[Records from a dataset]
=====
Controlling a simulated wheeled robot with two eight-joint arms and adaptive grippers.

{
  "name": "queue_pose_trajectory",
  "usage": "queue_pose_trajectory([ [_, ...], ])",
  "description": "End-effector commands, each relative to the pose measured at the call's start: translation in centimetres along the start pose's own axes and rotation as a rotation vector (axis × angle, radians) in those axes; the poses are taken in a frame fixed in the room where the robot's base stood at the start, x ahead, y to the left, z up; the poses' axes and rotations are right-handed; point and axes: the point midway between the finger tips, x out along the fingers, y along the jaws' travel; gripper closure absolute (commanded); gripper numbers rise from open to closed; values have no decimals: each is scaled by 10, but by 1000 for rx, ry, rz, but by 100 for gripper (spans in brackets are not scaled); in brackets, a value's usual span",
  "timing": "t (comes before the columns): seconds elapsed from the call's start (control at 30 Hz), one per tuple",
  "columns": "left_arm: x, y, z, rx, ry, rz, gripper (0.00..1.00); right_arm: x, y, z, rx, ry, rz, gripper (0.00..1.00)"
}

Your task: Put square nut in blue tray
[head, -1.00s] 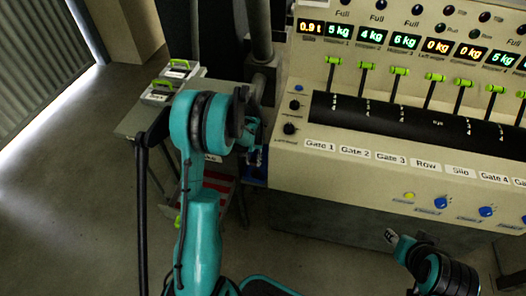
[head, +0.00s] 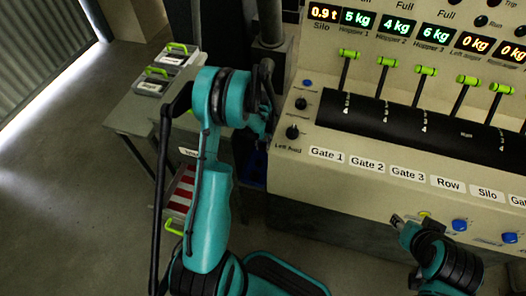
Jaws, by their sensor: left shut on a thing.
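My left gripper (head: 264,122) is by the left end of the control panel, partly hidden behind its own wrist. It is shut on something, but what it holds is too small and dark to make out. I cannot pick out a square nut. A dark blue thing (head: 255,165), perhaps the blue tray, shows just below the left gripper and beside the panel, mostly hidden. My right gripper (head: 398,221) is low in front of the panel's front edge, partly cut from clear sight. I cannot tell whether it is open.
The cream control panel (head: 390,150) with green-handled levers fills the right. Two cases with green handles, one (head: 180,55) behind the other (head: 152,82), stand on a grey table (head: 130,112) at the left. A red-and-white drawer (head: 182,190) is below. The floor at left is clear.

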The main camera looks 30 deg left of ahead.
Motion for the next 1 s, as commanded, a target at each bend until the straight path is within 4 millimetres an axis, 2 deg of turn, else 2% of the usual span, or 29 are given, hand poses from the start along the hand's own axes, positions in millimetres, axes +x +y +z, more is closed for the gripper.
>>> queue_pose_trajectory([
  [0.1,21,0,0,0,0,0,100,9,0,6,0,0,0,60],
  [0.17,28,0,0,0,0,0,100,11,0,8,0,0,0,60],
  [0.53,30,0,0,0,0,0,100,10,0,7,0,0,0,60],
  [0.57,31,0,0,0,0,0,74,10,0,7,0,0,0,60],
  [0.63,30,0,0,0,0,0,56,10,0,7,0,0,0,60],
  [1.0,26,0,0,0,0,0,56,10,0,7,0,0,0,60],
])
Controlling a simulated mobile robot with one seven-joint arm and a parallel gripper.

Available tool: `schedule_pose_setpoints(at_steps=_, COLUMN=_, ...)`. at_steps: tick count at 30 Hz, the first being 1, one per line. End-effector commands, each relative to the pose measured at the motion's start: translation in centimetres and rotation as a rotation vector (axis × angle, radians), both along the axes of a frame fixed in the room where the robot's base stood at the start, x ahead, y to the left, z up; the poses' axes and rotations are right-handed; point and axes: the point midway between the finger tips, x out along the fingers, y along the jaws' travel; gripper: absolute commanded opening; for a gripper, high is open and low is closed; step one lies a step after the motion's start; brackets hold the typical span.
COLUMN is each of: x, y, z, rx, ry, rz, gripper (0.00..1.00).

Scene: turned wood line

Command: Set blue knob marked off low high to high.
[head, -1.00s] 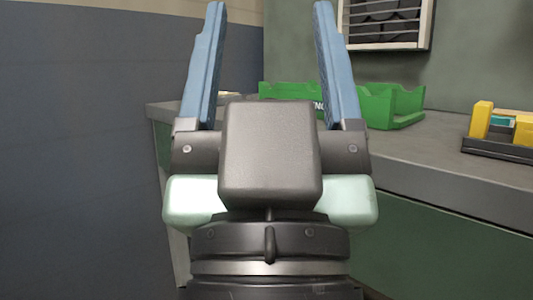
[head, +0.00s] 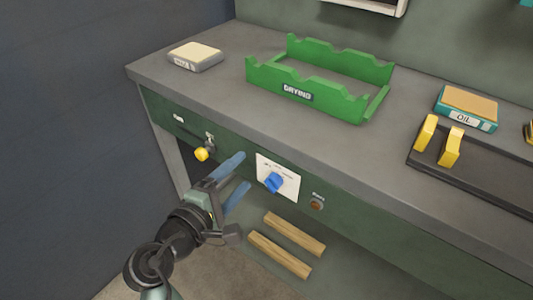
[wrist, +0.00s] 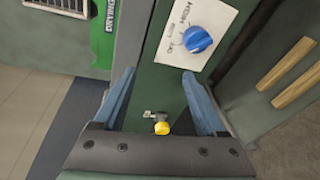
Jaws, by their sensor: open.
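The blue knob (head: 274,183) sits on a white plate (head: 291,189) on the green front panel of the bench. In the wrist view the knob (wrist: 197,38) stands beside printed OFF, LOW and HIGH marks. I cannot tell for sure which mark it points to. My gripper (head: 245,170) is open and empty, just left of the plate in the head view. In the wrist view its blue fingertips (wrist: 159,73) are spread apart, with the knob beyond them and to the upper right. The gripper does not touch the knob.
A yellow-tipped lever (head: 202,154) is left of the knob and a round button (head: 317,203) right of it. Wooden bars (head: 287,243) are below. On the bench top (head: 215,88) are a green DRYING rack (head: 270,86), a boxed pad (head: 195,56) and an OIL box (head: 467,108).

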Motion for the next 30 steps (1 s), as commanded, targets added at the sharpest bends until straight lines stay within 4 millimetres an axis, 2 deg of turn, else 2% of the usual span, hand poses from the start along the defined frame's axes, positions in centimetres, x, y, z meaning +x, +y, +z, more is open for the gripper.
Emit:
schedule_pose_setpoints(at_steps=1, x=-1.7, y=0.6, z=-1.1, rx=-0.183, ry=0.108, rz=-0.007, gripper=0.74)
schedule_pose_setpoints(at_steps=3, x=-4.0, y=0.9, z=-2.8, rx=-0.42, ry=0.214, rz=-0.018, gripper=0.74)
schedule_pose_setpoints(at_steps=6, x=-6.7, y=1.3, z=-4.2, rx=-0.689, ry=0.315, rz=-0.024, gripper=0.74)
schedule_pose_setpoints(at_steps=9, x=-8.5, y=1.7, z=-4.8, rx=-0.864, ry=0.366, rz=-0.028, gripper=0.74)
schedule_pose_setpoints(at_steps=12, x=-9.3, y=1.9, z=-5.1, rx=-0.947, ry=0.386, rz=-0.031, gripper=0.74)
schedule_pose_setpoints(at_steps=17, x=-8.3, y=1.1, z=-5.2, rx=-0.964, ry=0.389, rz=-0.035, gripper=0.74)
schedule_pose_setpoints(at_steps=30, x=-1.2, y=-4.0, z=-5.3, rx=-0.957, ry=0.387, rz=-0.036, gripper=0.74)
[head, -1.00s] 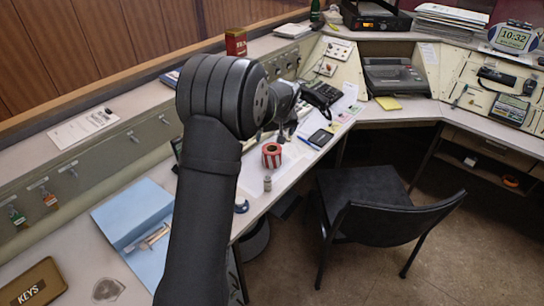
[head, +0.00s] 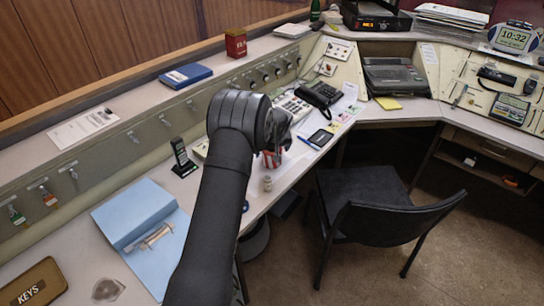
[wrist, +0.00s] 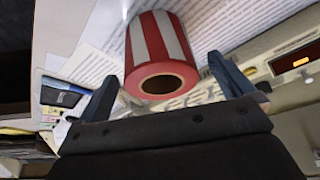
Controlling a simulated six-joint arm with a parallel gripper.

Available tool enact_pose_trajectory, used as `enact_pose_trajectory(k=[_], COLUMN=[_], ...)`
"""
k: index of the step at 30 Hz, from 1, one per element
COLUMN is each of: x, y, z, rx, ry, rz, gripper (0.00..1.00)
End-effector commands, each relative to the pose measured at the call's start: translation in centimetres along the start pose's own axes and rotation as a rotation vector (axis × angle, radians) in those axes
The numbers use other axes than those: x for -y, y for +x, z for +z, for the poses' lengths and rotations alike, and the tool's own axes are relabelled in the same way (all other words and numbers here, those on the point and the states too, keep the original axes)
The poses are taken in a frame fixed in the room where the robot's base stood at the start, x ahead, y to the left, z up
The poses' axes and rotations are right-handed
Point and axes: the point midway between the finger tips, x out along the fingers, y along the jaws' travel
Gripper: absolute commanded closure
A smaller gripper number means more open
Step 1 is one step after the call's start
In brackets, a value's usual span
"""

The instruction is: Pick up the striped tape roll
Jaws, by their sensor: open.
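The striped tape roll (wrist: 165,38), red and white, stands on a desk with papers under it. In the head view the roll (head: 271,160) is partly hidden behind my arm. My gripper (wrist: 163,80) is open and empty. In the wrist view its two fingers point toward the roll, one on each side of it in the picture. The roll's near end with its dark hole faces the camera. I cannot tell whether the roll lies fully between the fingertips; no contact shows.
A small jar (head: 267,184) stands just in front of the roll. A black chair (head: 375,205) stands at the right.

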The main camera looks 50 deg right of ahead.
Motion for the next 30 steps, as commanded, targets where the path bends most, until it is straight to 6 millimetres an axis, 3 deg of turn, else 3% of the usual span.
=====
▶ GIVEN EXERCISE
In the copy, include all records verbatim but no images.

▶ FINISHED EXERCISE
Controlling a simulated wheeled robot with two eight-joint arms and adaptive grippers.

{
  "name": "queue_pose_trajectory",
  "usage": "queue_pose_trajectory([ [_, ...], ])",
  "description": "End-effector commands, each relative to the pose measured at the call's start: translation in centimetres along the start pose's own axes and rotation as a rotation vector (axis × angle, radians) in those axes; the poses are taken in a frame fixed in the room where the robot's base stood at the start, x ahead, y to the left, z up; the poses' axes and rotations are right-handed; point and axes: the point midway between the finger tips, x out along the fingers, y along the jaws' travel; gripper closure absolute (commanded); gripper numbers rise from open to closed; values have no decimals: each is scaled by 10, but by 1000 for rx, ry, rz, but by 100 for gripper (spans in brackets are not scaled); in brackets, a value's usual span",
  "timing": "t (comes before the columns): seconds elapsed from the call's start (control at 30 Hz), one per tuple",
  "columns": "left_arm: x, y, z, rx, ry, rz, gripper (0.00..1.00); right_arm: x, y, z, rx, ry, rz, gripper (0.00..1.00)"
}

Your task: Put square nut in blue tray
[head, -1.00s] 
[head, +0.00s] 
Jaws, by their sensor: left shut on a thing.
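My left gripper (head: 264,122) is by the left end of the control panel, partly hidden behind its own wrist. It is shut on something, but what it holds is too small and dark to make out. I cannot pick out a square nut. A dark blue thing (head: 255,165), perhaps the blue tray, shows just below the left gripper and beside the panel, mostly hidden. My right gripper (head: 398,221) is low in front of the panel's front edge, partly cut from clear sight. I cannot tell whether it is open.
The cream control panel (head: 390,150) with green-handled levers fills the right. Two cases with green handles, one (head: 180,55) behind the other (head: 152,82), stand on a grey table (head: 130,112) at the left. A red-and-white drawer (head: 182,190) is below. The floor at left is clear.

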The main camera looks 30 deg left of ahead.
Motion for the next 1 s, as commanded, a target at each bend until the straight path is within 4 millimetres an axis, 2 deg of turn, else 2% of the usual span, or 29 are given, hand poses from the start along the hand's own axes, positions in millimetres, axes +x +y +z, more is closed for the gripper.
>>> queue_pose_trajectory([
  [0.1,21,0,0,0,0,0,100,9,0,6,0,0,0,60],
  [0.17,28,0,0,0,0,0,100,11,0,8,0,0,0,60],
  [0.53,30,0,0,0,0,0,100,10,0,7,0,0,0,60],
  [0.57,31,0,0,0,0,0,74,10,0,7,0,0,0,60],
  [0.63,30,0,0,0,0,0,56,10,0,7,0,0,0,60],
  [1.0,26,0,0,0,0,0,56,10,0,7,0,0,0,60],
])
Controlling a simulated mobile robot with one seven-joint arm and a parallel gripper.

Available tool: `schedule_pose_setpoints(at_steps=_, COLUMN=_, ...)`. at_steps: tick count at 30 Hz, the first being 1, one per line. End-effector commands, each relative to the pose measured at the motion's start: translation in centimetres and rotation as a rotation vector (axis × angle, radians), both along the axes of a frame fixed in the room where the robot's base stood at the start, x ahead, y to the left, z up; the poses' axes and rotations are right-handed; point and axes: the point midway between the finger tips, x out along the fingers, y along the jaws' travel; gripper: absolute commanded opening; for a gripper, high is open and low is closed; step one lies a step after the motion's start; brackets hold the typical span.
COLUMN is each of: x, y, z, rx, ry, rz, gripper (0.00..1.00).

Scene: turned wood line

Command: Set blue knob marked off low high to high.
[head, -1.00s] 
[head, +0.00s] 
[wrist, +0.00s] 
Jaws, by their sensor: open.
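The blue knob (head: 274,183) sits on a white plate (head: 291,189) on the green front panel of the bench. In the wrist view the knob (wrist: 197,38) stands beside printed OFF, LOW and HIGH marks. I cannot tell for sure which mark it points to. My gripper (head: 245,170) is open and empty, just left of the plate in the head view. In the wrist view its blue fingertips (wrist: 159,73) are spread apart, with the knob beyond them and to the upper right. The gripper does not touch the knob.
A yellow-tipped lever (head: 202,154) is left of the knob and a round button (head: 317,203) right of it. Wooden bars (head: 287,243) are below. On the bench top (head: 215,88) are a green DRYING rack (head: 270,86), a boxed pad (head: 195,56) and an OIL box (head: 467,108).

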Motion for the next 30 steps (1 s), as commanded, targets added at the sharpest bends until straight lines stay within 4 millimetres an axis, 2 deg of turn, else 2% of the usual span, hand poses from the start along the defined frame's axes, positions in centimetres, x, y, z meaning +x, +y, +z, more is open for the gripper.
Emit:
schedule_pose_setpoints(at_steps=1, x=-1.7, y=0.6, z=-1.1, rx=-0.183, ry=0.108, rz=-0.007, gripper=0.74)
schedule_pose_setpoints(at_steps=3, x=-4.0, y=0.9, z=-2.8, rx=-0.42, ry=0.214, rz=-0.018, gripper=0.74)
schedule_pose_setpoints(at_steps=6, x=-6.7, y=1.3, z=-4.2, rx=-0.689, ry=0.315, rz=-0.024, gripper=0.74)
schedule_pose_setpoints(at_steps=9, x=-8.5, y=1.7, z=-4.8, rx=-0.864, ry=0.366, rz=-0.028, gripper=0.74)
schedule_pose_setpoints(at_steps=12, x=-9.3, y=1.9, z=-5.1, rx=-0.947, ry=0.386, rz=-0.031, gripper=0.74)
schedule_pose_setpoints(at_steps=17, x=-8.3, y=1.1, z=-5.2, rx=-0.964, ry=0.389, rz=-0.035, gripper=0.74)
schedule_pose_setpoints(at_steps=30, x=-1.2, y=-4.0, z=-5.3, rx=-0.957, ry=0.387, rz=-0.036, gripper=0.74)
[head, -1.00s] 
[head, +0.00s] 
[wrist, +0.00s] 
Controlling a simulated six-joint arm with a parallel gripper.

Available tool enact_pose_trajectory, used as `enact_pose_trajectory(k=[_], COLUMN=[_], ...)`
"""
k: index of the step at 30 Hz, from 1, one per element
COLUMN is each of: x, y, z, rx, ry, rz, gripper (0.00..1.00)
End-effector commands, each relative to the pose measured at the call's start: translation in centimetres along the start pose's own axes and rotation as a rotation vector (axis × angle, radians) in those axes
The numbers use other axes than those: x for -y, y for +x, z for +z, for the poses' lengths and rotations alike, and the tool's own axes are relabelled in the same way (all other words and numbers here, those on the point and the states too, keep the original axes)
The poses are taken in a frame fixed in the room where the robot's base stood at the start, x ahead, y to the left, z up
The poses' axes and rotations are right-handed
Point and axes: the point midway between the finger tips, x out along the fingers, y along the jaws' travel
Gripper: absolute commanded closure
A smaller gripper number means more open
Step 1 is one step after the call's start
In brackets, a value's usual span
"""

The instruction is: Pick up the striped tape roll
Jaws, by their sensor: open.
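The striped tape roll (wrist: 165,38), red and white, stands on a desk with papers under it. In the head view the roll (head: 271,160) is partly hidden behind my arm. My gripper (wrist: 163,80) is open and empty. In the wrist view its two fingers point toward the roll, one on each side of it in the picture. The roll's near end with its dark hole faces the camera. I cannot tell whether the roll lies fully between the fingertips; no contact shows.
A small jar (head: 267,184) stands just in front of the roll. A black chair (head: 375,205) stands at the right.

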The main camera looks 50 deg right of ahead.
Motion for the next 30 steps, as commanded, targets where the path bends most, until it is straight to 6 millimetres an axis, 3 deg of turn, else 3% of the usual span.

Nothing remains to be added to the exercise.